## Start Data extract

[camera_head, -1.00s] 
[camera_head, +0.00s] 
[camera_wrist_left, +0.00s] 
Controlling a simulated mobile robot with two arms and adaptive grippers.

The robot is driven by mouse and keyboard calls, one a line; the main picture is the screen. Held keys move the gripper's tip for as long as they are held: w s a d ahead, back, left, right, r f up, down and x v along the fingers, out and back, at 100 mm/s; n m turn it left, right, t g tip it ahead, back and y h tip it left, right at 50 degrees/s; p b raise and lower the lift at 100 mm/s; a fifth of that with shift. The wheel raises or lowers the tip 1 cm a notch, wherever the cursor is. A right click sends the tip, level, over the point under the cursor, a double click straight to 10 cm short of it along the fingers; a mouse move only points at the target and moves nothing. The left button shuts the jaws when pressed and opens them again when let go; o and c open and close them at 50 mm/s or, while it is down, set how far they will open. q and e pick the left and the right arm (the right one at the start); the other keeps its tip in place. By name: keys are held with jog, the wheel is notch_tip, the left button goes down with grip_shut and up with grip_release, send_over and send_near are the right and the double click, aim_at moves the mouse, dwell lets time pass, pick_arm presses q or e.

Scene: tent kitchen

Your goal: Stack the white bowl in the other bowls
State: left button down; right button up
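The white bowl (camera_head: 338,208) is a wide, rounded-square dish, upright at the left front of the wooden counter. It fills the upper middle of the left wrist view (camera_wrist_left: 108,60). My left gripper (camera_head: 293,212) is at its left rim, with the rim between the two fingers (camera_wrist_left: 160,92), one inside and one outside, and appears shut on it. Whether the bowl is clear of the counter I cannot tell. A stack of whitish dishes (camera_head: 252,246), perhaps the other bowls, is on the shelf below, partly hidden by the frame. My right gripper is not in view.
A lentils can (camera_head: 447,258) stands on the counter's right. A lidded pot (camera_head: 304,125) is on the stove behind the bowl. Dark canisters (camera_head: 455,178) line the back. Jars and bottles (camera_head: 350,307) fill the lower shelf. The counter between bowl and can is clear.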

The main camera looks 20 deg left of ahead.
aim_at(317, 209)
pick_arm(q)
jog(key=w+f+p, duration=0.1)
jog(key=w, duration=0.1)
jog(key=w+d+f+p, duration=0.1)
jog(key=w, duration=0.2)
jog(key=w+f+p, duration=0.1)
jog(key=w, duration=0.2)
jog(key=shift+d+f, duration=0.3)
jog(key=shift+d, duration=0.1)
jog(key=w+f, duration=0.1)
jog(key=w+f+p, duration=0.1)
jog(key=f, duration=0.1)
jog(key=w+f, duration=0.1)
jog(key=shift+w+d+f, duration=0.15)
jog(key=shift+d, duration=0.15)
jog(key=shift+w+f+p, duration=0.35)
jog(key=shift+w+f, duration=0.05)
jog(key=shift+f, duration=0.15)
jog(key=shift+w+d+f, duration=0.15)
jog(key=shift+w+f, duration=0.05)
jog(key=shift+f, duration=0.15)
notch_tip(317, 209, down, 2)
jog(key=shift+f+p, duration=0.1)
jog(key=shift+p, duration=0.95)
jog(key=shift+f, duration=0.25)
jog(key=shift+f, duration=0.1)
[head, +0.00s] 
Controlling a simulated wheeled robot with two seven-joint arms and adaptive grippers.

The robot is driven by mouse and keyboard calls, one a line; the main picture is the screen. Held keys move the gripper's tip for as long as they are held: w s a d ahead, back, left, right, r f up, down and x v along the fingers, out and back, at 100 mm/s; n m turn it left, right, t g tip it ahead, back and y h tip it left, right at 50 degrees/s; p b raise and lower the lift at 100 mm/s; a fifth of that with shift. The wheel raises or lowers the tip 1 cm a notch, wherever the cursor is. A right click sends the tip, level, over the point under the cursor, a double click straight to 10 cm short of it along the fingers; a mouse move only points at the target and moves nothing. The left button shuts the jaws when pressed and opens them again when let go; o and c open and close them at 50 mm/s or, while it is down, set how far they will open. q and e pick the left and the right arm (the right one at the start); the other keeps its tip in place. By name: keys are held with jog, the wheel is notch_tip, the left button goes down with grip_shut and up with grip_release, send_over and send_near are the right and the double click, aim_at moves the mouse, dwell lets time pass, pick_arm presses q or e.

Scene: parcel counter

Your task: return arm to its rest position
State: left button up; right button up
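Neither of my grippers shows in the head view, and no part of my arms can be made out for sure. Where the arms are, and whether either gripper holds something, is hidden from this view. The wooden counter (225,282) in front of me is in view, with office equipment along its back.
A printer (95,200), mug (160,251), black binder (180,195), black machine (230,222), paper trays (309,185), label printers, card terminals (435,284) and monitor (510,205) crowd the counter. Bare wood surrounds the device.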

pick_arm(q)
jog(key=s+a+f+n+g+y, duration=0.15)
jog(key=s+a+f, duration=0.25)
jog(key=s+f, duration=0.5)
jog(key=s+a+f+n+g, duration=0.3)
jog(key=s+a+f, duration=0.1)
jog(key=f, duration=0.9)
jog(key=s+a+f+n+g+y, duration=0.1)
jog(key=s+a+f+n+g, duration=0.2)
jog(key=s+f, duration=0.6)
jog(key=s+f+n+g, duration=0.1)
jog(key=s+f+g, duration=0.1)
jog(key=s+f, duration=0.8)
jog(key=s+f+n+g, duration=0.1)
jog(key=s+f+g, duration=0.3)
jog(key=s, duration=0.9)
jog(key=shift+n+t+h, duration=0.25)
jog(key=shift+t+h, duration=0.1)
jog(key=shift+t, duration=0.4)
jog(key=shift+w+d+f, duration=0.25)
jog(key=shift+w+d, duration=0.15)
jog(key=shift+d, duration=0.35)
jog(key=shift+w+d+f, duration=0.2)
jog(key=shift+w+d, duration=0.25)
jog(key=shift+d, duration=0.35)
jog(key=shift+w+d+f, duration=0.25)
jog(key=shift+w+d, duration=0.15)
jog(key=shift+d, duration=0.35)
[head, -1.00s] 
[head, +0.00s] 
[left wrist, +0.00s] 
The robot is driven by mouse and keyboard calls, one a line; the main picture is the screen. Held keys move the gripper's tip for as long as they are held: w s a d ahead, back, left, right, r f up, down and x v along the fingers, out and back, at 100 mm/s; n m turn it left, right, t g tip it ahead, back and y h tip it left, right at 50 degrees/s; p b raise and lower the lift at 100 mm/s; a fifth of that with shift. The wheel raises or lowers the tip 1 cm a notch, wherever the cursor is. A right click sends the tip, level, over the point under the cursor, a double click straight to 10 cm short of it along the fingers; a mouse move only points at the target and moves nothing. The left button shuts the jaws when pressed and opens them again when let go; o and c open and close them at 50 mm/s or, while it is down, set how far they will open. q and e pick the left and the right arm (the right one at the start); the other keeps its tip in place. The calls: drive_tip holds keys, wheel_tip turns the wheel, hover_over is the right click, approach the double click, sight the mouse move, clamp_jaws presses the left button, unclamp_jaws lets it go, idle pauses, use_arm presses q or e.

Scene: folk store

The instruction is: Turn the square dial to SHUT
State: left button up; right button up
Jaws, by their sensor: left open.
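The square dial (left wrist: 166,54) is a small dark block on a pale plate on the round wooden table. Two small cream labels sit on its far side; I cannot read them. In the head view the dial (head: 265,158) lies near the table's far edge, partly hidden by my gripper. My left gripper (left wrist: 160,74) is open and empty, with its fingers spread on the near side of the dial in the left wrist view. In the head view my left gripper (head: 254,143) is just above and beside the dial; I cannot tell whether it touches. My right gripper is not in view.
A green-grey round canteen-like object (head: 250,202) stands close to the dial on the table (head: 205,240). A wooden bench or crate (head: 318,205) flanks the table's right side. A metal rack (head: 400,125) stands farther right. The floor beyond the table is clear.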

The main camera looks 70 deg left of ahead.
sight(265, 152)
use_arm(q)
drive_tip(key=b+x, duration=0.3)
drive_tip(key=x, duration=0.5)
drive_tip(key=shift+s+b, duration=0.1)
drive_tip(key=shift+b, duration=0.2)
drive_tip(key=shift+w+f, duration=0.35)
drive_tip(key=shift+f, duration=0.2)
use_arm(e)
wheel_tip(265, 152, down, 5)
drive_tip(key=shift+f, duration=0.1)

## End Data extract

### Goal:
Please reproduce exactly the lines from the first one of the records above through the line containing "Controlling a simulated mobile", both included, and nothing else.

### Answer for the task:
[camera_head, -1.00s] 
[camera_head, +0.00s] 
[camera_wrist_left, +0.00s] 
Controlling a simulated mobile robot with two arms and adaptive grippers.

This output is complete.